Per questo motivo, oltre all'affresco delle catacombe di Priscilla, con le dovute cautele, possiamo intravedere un'ipotetica componente eucaristica in altri affreschi cimiteriali. Tra i più interessanti, dobbiamo ricordare quelli che decorano uno dei cubicoli cosiddetti dei Sacramenti nell'Area i callistiana, che possiamo riferire agli anni 230-240 circa. Ebbene, tra le altre scene (fossori, filosofi, pescatori, Giona, Mosè, Samaritana, battesimo), sulla parete di fondo di questo ambiente si riconoscono una scena di banchetto attorniata dai soliti cesti di pani, una curiosa situazione figurativa riconducibile a una sorta di sacrificio con un officiante che pone le mani sui pani e pesci sistemati su un tondo dinanzi a una donna orante, e una rappresentazione del sacrificio di Isacco. La sequenza figurativa sembra alludere al concetto del banchetto eucaristico inteso come sacrificio, recuperando antichi schemi pagani e collegandosi anche alla prefigurazione veterotestamentaria del "sacrificio sventato" di Abramo.

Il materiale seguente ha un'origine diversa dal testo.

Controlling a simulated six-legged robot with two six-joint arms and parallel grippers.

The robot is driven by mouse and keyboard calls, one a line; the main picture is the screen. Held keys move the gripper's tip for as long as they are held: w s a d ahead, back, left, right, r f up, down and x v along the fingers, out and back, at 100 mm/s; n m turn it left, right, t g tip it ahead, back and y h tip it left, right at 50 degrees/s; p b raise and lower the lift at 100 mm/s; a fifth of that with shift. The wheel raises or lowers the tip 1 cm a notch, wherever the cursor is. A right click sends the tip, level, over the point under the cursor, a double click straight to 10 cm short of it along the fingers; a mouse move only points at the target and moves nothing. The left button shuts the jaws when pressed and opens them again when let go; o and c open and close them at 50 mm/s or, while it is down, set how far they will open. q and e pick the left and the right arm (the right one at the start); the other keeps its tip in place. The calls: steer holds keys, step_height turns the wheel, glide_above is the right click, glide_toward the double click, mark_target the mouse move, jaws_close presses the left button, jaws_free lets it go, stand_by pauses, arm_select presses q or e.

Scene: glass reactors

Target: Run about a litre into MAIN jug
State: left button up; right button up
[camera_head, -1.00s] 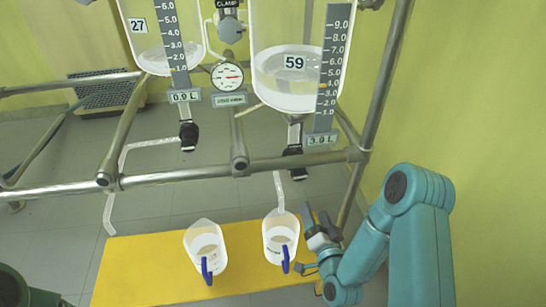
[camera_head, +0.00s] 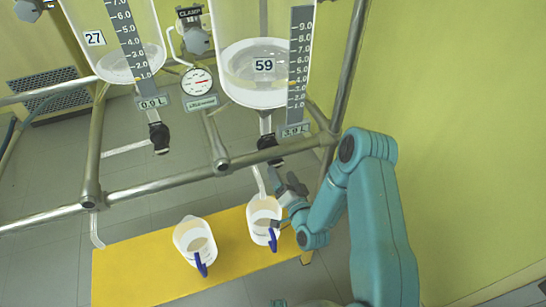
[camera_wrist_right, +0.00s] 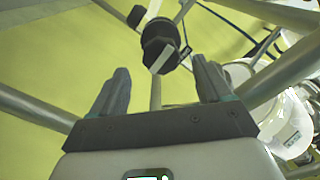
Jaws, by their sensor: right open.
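Two clear jugs with blue handles stand upright on the yellow bench top: a left jug (camera_head: 195,240) and a right jug (camera_head: 264,220). I cannot read which is MAIN. The right vessel (camera_head: 265,75), marked 59, holds clear liquid and its plate reads 3.0 L. Its black outlet valve (camera_head: 270,146) is above the right jug, with a pale tube below. My right gripper (camera_head: 290,188) is open, just below that valve. In the right wrist view, a black valve (camera_wrist_right: 160,42) lies ahead, between the open fingers (camera_wrist_right: 162,84), apart from them. My left gripper is out of view.
The left vessel (camera_head: 115,45), marked 27, has its own black valve (camera_head: 159,137) and little liquid. Metal rails (camera_head: 150,189) cross in front of the vessels and an upright post (camera_head: 350,75) stands at right. A pressure gauge (camera_head: 196,82) hangs between the vessels.

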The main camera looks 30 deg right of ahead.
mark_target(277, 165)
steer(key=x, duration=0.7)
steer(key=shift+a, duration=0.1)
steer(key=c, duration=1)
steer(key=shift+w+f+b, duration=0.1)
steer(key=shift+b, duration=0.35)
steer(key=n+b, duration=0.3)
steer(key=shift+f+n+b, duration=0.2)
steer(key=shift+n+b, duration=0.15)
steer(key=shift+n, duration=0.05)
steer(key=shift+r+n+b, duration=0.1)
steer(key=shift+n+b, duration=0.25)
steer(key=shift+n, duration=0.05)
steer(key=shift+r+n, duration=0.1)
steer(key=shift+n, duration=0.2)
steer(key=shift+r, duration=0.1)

D'altra parte, il concetto di sacrificio associato a quello dell'Eucarestia è ben presente nella letteratura patristica, tanto che Cipriano abbina l'Eucarestia alla passione e alla Resurrezione del Cristo, alle quali rispondono anche i fedeli con il loro sacrificio. Altre allusioni alla materia eucaristica possono essere individuate nella volta di un altro cubicolo dei Sacramenti, dove compaiono la sintesi delle offerte - o meglio un tripode e i cesti dei pani - come per ridurre il più complesso schema del banchetto.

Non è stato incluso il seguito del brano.